Written problem: Filter the data for lines with the word "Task", then copy every line so identified.

Records from a data collection:
-- BEGIN --

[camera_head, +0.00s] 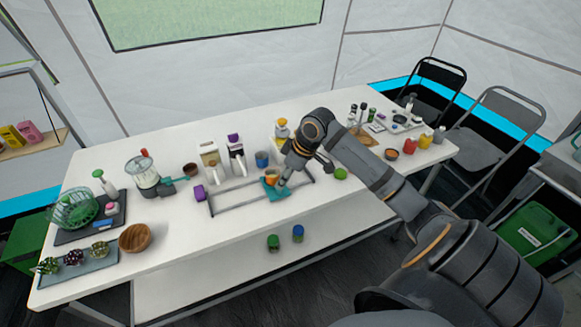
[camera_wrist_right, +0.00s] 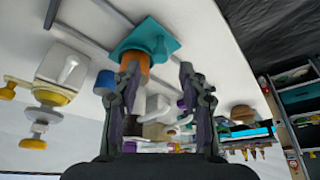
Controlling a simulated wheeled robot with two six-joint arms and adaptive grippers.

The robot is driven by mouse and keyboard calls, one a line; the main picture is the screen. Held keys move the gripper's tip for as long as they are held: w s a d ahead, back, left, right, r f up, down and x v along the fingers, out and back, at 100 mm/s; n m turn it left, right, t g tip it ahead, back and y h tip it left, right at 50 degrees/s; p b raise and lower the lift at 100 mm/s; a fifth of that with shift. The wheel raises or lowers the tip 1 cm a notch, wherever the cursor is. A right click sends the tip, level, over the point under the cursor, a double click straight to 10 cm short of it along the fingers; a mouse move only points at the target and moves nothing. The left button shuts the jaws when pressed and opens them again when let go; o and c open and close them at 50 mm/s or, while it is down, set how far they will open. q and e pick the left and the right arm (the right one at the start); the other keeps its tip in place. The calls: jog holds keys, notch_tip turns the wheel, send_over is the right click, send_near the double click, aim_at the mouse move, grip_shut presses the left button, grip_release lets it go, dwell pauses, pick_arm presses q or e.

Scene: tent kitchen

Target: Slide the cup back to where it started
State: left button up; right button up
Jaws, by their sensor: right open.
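An orange cup (camera_head: 271,177) stands at a teal square piece (camera_head: 268,192) on the white table, within a grey rail frame. In the right wrist view, the orange cup (camera_wrist_right: 133,60) shows just beyond one fingertip, beside the teal piece (camera_wrist_right: 165,42) with its raised round part. My right gripper (camera_head: 300,175) reaches down from the right, close to the cup. Its fingers (camera_wrist_right: 160,72) are apart with nothing gripped between them; I cannot tell whether one touches the cup. A blue cup (camera_head: 262,159) stands behind the orange one. My left gripper is not in view.
The grey rail frame (camera_head: 238,207) surrounds the area in front of the dispensers (camera_head: 210,158). A purple block (camera_head: 199,192) sits at its left and a green round item (camera_head: 340,173) at its right. The table front left of the frame is mostly clear, past a wooden bowl (camera_head: 135,238).

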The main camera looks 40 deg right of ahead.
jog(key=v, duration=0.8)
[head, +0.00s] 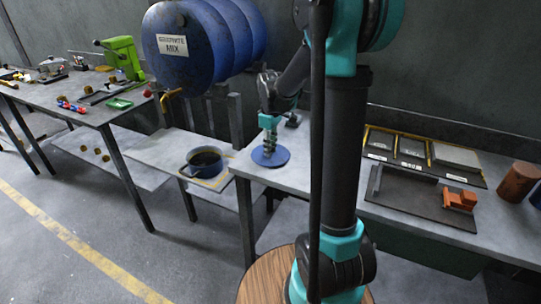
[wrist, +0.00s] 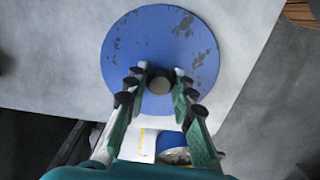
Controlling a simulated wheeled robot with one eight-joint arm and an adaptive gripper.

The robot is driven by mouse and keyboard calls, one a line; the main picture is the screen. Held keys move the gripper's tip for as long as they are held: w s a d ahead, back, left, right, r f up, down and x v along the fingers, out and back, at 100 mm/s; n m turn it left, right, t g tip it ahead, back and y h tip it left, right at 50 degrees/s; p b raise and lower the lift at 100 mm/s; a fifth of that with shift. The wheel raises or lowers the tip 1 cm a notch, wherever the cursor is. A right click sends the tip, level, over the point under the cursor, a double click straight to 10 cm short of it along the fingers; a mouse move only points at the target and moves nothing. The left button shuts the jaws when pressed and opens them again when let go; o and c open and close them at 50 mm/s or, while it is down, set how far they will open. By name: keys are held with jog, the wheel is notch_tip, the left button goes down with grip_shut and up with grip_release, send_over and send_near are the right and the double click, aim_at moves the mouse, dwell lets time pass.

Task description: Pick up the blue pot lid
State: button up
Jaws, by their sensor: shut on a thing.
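The blue pot lid (head: 270,156) is a flat blue disc with dark worn patches at the left end of the grey table. It fills the upper middle of the wrist view (wrist: 130,45). My gripper (head: 268,145) points down over the lid's centre. In the wrist view my gripper (wrist: 160,82) has its fingers on both sides of the lid's round grey knob, shut on it. The lid looks level at or just above the table top; I cannot tell if it touches.
A blue pot (head: 203,163) with dark contents stands on a lower shelf (head: 160,150) left of the table (head: 330,190). Blue drums (head: 190,50) hang above it. To the right are a tray with an orange block (head: 460,199) and a brown cylinder (head: 517,180).

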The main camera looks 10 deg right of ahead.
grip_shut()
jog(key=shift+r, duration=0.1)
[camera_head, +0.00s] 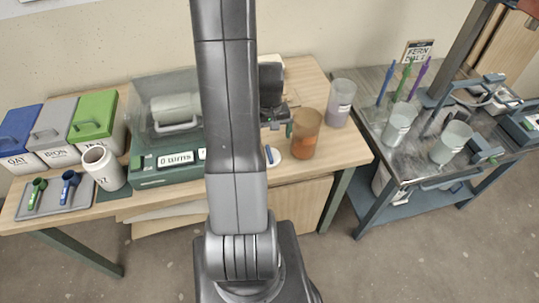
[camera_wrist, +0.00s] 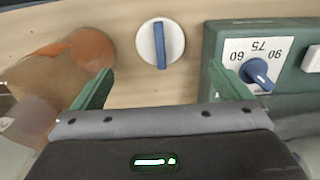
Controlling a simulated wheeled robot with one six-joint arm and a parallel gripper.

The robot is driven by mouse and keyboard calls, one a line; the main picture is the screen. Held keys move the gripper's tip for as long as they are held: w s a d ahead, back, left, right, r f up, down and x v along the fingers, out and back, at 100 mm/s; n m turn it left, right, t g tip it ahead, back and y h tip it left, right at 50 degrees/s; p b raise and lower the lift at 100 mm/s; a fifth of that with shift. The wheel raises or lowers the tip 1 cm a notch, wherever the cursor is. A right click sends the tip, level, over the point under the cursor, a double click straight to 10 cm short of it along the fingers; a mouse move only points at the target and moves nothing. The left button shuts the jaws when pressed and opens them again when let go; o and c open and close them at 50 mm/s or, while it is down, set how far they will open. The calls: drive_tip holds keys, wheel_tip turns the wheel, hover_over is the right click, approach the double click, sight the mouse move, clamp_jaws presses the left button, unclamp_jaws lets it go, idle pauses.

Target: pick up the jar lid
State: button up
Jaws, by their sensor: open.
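A round white lid with a blue bar handle lies flat on the wooden table; it shows in the head view (camera_head: 273,156) and in the wrist view (camera_wrist: 147,46). I take it to be the jar lid. My gripper (camera_head: 279,116) is partly hidden behind my arm in the head view. In the wrist view my gripper (camera_wrist: 162,85) has its two green fingers wide apart with nothing between them. The lid appears just beyond the fingertips, roughly centred between them, and is not touched.
An amber container (camera_head: 305,135) stands right of the lid, with a clear one (camera_head: 340,103) behind it. A green scale-like box (camera_head: 164,176) with a dial stands to the left. A white mug (camera_head: 103,168) and lidded bins (camera_head: 97,118) stand further left. A metal cart (camera_head: 376,133) is at right.

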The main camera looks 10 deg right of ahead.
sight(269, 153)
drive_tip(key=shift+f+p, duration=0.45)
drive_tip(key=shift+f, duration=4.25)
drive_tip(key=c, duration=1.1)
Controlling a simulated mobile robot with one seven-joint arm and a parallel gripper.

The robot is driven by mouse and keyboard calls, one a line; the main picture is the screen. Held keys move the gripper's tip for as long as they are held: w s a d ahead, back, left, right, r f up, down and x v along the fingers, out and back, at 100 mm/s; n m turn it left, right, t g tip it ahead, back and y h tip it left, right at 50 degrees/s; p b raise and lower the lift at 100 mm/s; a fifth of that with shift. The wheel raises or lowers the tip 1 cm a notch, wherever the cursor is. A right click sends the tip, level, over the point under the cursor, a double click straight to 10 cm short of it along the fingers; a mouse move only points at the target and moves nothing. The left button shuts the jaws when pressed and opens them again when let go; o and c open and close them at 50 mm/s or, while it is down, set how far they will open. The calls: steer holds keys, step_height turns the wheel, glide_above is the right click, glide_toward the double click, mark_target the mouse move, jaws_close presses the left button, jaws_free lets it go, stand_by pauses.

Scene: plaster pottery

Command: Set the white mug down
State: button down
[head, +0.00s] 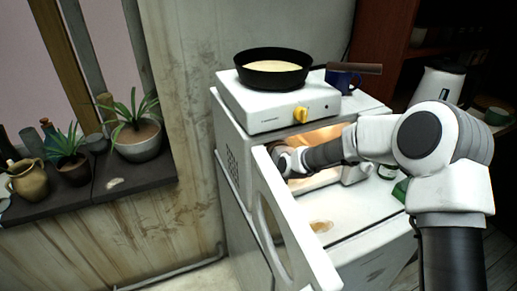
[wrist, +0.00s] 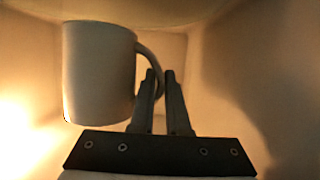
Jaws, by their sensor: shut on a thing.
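The white mug (wrist: 97,75) shows upright in the wrist view, with its handle on the right side. My gripper (wrist: 159,76) is shut on that handle; the two fingers stand close together just right of the mug's body. The mug is inside the warmly lit white microwave (head: 375,249), whose door (head: 283,225) stands open toward the front. In the head view my gripper's end (head: 286,161) reaches into the opening, and the mug is hidden there. The mug's base shows no clear contact with the floor of the microwave; I cannot tell if it touches.
A white hot plate (head: 270,118) with a black pan (head: 272,77) sits on top of the microwave. A white kettle (head: 438,84) is at the right. Potted plants (head: 138,140) line the left sill. The open door borders my arm.

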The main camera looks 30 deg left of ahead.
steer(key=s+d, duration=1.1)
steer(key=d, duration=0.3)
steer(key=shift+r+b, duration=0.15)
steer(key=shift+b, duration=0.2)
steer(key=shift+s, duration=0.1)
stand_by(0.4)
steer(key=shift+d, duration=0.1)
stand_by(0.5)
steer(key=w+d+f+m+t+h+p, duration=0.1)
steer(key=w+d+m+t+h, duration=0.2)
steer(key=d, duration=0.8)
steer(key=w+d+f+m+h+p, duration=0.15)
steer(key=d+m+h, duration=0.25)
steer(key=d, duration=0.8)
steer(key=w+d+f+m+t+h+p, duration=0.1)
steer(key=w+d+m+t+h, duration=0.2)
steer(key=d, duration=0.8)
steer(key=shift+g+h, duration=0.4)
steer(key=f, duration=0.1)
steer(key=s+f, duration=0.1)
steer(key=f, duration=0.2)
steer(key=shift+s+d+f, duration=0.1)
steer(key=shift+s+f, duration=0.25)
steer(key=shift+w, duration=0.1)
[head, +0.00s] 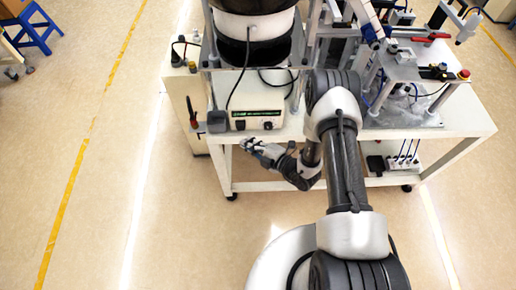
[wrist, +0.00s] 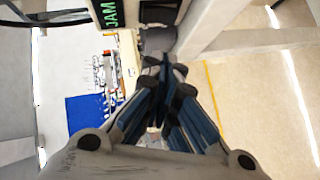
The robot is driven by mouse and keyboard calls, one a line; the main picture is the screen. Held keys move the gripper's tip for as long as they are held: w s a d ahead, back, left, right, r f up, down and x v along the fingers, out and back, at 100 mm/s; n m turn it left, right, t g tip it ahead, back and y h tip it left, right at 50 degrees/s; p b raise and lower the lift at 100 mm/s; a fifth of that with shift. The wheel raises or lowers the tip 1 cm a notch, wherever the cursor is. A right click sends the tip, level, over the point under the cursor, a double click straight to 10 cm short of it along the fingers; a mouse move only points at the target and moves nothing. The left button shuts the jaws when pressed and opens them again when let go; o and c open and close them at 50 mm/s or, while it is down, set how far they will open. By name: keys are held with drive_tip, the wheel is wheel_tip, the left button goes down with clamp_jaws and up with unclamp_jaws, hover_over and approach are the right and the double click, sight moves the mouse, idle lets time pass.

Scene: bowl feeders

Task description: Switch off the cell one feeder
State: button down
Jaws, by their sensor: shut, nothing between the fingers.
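The bowl feeder (head: 253,28), white and black, stands on the left part of the white table. Its cream control box (head: 242,124) sits below it at the table's front edge, with a dark green-lit strip and a dark knob (head: 268,125). In the wrist view the box's dark panel (wrist: 111,14) shows green letters reading "JAM" at the top edge. My gripper (head: 245,143) is shut and empty, just in front of and below the box. In the wrist view its fingertips (wrist: 164,66) meet below the panel. The power switch itself cannot be made out.
A cream cabinet (head: 184,95) with a red-and-black item stands further left. Fixtures and a red button (head: 464,74) are on the right of the table (head: 460,120).

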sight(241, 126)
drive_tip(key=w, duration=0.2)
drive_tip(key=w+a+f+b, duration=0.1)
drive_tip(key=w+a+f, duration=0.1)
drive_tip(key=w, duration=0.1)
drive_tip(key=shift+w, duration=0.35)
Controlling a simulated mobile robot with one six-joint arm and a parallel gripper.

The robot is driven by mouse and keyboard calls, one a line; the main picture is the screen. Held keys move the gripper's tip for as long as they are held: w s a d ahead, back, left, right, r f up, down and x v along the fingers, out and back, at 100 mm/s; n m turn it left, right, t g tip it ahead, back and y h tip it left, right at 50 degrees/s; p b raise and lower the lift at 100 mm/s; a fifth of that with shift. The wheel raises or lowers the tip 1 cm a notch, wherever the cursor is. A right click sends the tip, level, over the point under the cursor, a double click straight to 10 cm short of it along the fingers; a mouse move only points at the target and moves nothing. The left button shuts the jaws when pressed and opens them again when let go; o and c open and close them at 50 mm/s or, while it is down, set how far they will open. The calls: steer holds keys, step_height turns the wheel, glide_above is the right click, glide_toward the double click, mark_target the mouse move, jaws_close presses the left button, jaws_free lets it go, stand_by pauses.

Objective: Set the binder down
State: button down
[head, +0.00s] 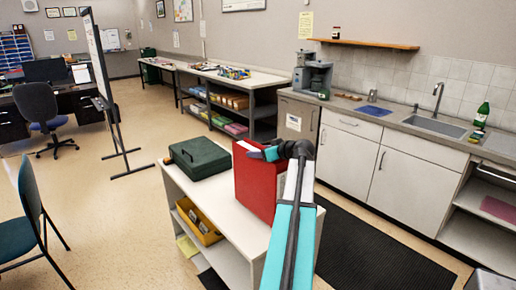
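A red binder (255,188) is upright over the right part of a white shelf unit's top (213,212). A pale strip shows along its top edge. Its right side is partly hidden behind my arm, and I cannot tell whether its bottom touches the top. My gripper (258,153) is at the binder's upper edge, pointing left and overlapping it in the picture. The fingers are small and seen from behind, so whether they are closed on the binder is unclear.
A dark green case (198,158) lies on the unit's top, left of the binder. A yellow bin (199,222) sits on the shelf below. Bare top shows in front of the case. A chair (30,220) stands at left; a sink counter (420,122) runs along the right.

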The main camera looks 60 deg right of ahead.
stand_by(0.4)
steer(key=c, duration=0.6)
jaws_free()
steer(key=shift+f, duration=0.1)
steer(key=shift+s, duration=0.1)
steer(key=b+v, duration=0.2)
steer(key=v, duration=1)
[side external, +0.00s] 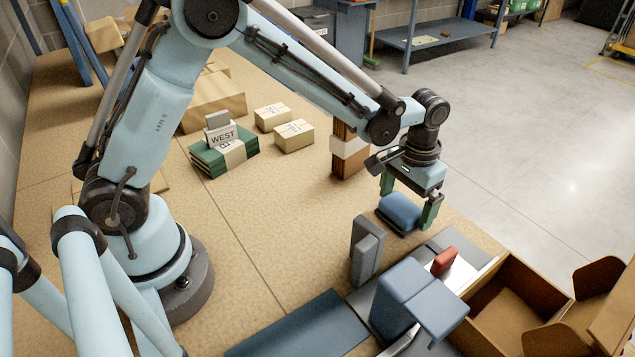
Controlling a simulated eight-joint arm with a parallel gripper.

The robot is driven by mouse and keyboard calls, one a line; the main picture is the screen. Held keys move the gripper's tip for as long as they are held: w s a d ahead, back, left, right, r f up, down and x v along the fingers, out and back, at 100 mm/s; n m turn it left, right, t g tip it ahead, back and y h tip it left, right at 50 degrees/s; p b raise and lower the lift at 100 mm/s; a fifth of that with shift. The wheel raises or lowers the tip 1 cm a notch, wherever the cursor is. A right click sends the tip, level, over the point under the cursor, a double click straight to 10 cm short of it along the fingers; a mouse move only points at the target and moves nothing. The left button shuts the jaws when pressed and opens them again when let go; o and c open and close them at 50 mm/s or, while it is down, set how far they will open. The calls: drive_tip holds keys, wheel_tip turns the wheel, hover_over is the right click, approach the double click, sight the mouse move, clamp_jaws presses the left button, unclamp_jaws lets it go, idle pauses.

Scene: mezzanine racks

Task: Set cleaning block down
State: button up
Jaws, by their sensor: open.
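A blue block with a darker grey underside (402,209), which looks like the cleaning block, sits at the tan tabletop near its right edge. It looks flat and level, and it seems to rest on the table. My gripper (408,211) points down over it. Its two green fingers are apart, one at the block's far left side and one at its right side. Whether either finger touches the block cannot be told. The fingers partly cover the block's ends.
Close in front stand a grey upright piece (367,255), a blue box-shaped unit (398,300) and a red block (444,261). An open cardboard box (513,290) is at lower right. A brown post with a white band (348,150) stands behind left. Table left of the block is clear.

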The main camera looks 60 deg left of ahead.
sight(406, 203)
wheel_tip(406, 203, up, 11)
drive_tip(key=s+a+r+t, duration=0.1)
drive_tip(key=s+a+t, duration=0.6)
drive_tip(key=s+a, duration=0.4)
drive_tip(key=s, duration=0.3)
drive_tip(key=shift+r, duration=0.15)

-- END --

Solved problem:
Task description: Pick up the blue pot lid
Task description: Switch off the cell one feeder
Task: Set cleaning block down

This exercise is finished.